The quadratic factor with roots (√5 – √3) and (√5 + √3) is ;
From, $x^2-(\alpha+\beta)x+(\alpha\beta)=0$ where $\alpha,\beta$ are the roots,
here $\alpha = (√5 – √3), \beta=(√5 + √3)$
$\alpha+\beta = (√5 - √3) + (√5 + √3) = 2√5$
$\alpha\beta = (√5 – √3)(√5 + √3)$
$\hspace{1.0cm}=(√5)^2 - (√3)^2$=5-3
$\hspace{1.0cm}=2$
The required equation is x² – 2√5x + 2 = 0
The quadratic factor with roots (-√5 + √3) and (-√5 – √3) is ;
From, $x^2-(\alpha+\beta)x+(\alpha\beta)=0$ where $\alpha,\beta$ are the roots,
here $\alpha = (-√5 +√3), \beta=(-√5 – √3)$
$\alpha+\beta = (-√5 +√3) + (-√5 – √3) = -2√5$
$\alpha\beta = (-√5 + √3)(-√5 - √3)$
$\hspace{1.0cm}=(-√5)^2 - (√3)^2$=5-3
$\hspace{1.0cm}=2$
The required equation is x² + 2√5x + 2 = 0
To rationalize the co-efficients with minimum degree
$(x^2 – 2√5 x + 2) (x^2 + 2√5 x + 2) = 0$
Rearrange, $(\underline{x^2+2}– 2√5 x) (\underline{x^2+2}+ 2√5 x ) = 0$
⇒ $(x^2 + 2)^2 – (2√5 x)^2 = 0$
⇒ $x^4 + 4 + 4x^2 – 20x^2 = 0$
⇒ $x^4 – 16x^2 + 4$ = 0

5) Prove that a straight line and parabola cannot intersect at more than two points.

Ans :
Let be the equation of a straight line y = mx + c.
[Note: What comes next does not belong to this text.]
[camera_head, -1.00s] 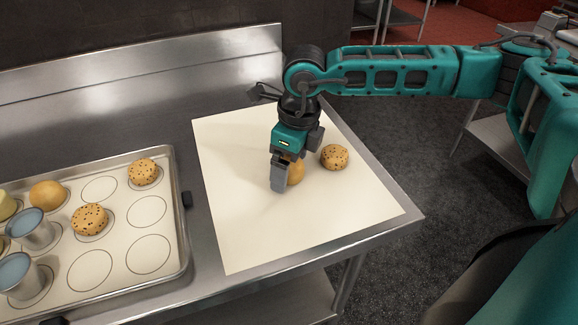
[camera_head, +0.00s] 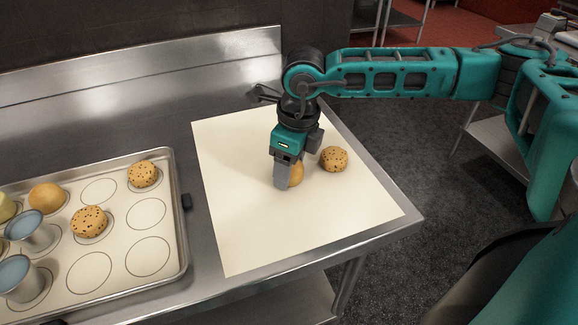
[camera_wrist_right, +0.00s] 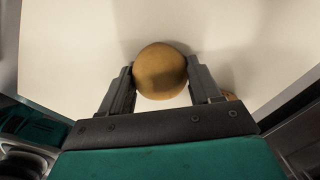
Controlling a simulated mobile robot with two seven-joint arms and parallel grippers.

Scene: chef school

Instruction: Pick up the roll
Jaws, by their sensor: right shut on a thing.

Let be the equation of a parabola y² = 4ax
We know that the points of intersections of the line and the parabola are the points which satisfy the simultaneous equations.
So we can substitute y=mx+c in the parabola equation.
$\Rightarrow$(mx + c)² = 4ax
$\Rightarrow$m²x² + 2mcx + c² – 4ax = 0
$\Rightarrow$m²x² + (2x)(mc – 2a) + c² = 0 Which is a quadratic equation. Hence It cannot have more than two solutions.